Forstamtsleiter Christian Schäfer, bewusst in Alarmfarbe Rot gekleidet, und Revierförster Olaf Gold

„Uns überrollt diese Entwicklung. Wir haben in unseren 35 Dienstjahren noch nie erlebt, dass in einer solch hohen Geschwindigkeit ganze Waldstrukturen zerfallen“, so Christian Schäfer und Revierförster Olaf Gold, die gemeinsam in einem Pressegespräch die Situation erörterten.

Die als „Waldsterben 2.0“ bezeichnete gegenwärtige Situation unterscheidet sich erheblich vom Waldsterben in den 80er Jahren. Damals war in erster Linie saurer Regen verantwortlich, der von Schwefeldioxid-Emissionen insbesondere aus Großfeuerungsanlagen resultierte. Schwefeldioxid reagiert mit dem Regen zu Schwefelsäure, die damals den Waldboden versauern ließ. pH-Werte des Regens im Bereich von 3 bis 4 wurden gemessen. 7 entspricht neutralem Wasser.

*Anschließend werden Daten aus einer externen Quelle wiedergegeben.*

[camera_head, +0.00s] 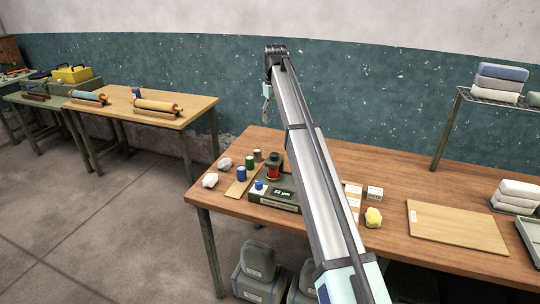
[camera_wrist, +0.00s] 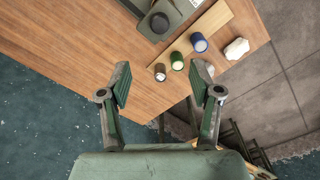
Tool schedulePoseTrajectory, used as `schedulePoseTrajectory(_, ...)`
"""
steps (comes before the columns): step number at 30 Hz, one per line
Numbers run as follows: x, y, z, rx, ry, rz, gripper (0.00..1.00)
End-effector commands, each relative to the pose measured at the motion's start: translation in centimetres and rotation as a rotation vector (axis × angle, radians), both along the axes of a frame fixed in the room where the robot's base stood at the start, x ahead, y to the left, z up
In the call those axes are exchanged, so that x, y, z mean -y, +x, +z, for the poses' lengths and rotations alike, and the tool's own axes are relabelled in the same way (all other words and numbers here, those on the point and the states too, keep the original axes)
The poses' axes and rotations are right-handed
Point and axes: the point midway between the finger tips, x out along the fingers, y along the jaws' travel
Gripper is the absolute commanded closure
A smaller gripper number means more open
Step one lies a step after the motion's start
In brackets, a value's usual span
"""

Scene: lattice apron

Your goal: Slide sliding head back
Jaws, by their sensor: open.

Die Problematik konnte jedoch auf nationaler Ebene gelöst werden. Durch den Einbau von Rauchgaswäschern und Filtern wurden die Schwefeldioxidemissionen fast gänzlich aus dem Abgas entfernt. Luftschadstoffmessungen zeigten dies besonders deutlich: Wurde Ende der 80er Jahre mit Werten von über 100 µg/m³ Schwefeldioxid in der Außenluft sogar Smog-Alarm im Winter ausgerufen, liegen die heute gemessenen Werte im Nachweisbereich der Messgeräte bei unter 1 µg/m³ (Hanau: Monatsmittel für Mai: 0,8 µg/m³).

Das „Waldsterben 2.0“ ist als Folge des globalen Klimawandels durch den Anstieg der Kohlendioxidkonzentration in der Atmosphäre anzusehen und erfordert demzufolge globale Anstrengungen (⇒CO2-Messwerte Mauna Loa). Für den Wald sind dabei weniger die ansteigenden Temperaturen als vielmehr die zunehmende Häufung von Trockenperioden das Problem. Hinzu kommt: abgestorbene Bäume tragen natürlich nichts mehr dazu bei, Kohlendioxid aus der Atmosphäre zu entfernen, so dass aufgrund der großen Zahl an betroffenen Bäumen Auswirkungen auf das nationale CO2-Budget rechnerisch nicht zu vernachlässigen sind.

Die Folgen sind dramatisch: In erster Linie sind derzeit die Förster dabei, im Rahmen der Verkehrssicherungspflicht Gefährdungen an Straßen und Wegen zu beseitigen. Gefahren ergeben sich darüber hinaus auch aus so genannten Astabwürfen. Der Astabwurf ist eine natürliche Reaktion der Bäume auf den Wassermangel und ist nicht vorherzusehen.

Enorme wirtschaftliche Schäden ergeben sich unter anderem aus der verminderten Holzqualität, da ein abgestorbener Baum meist höchstens noch als Brennholz verwertet werden kann.

Darüber hinaus muss der Wald langfristig „umgebaut“ werden, was eine Jahrhundertaufgabe darstellt. Eiche und Douglasie sowie Wildkirsche und Spitzahorn werden aufgrund ihrer größeren Resistenz zunehmend die Buche verdrängen. Welche Arten sich insgesamt als widerstandsfähig zeigen, müssen Forschungen noch zeigen.

Christian Schäfer rechnet allein im Bereich seines Forstamts mit Wiederaufforstungskosten von rund 1 Mio Euro. Betroffen sind zudem viele Waldbesitzer im privaten und kommunalen Bereich. Er richtet in diesem Zusammenhang einen dringenden Appell an die Politik, wirkungsvolle Programme aufzulegen und die Betroffenen zu unterstützen. „Außerdem ist es nicht zielführend, Personal im Forstbereich abzubauen“, so Christian Schäfer.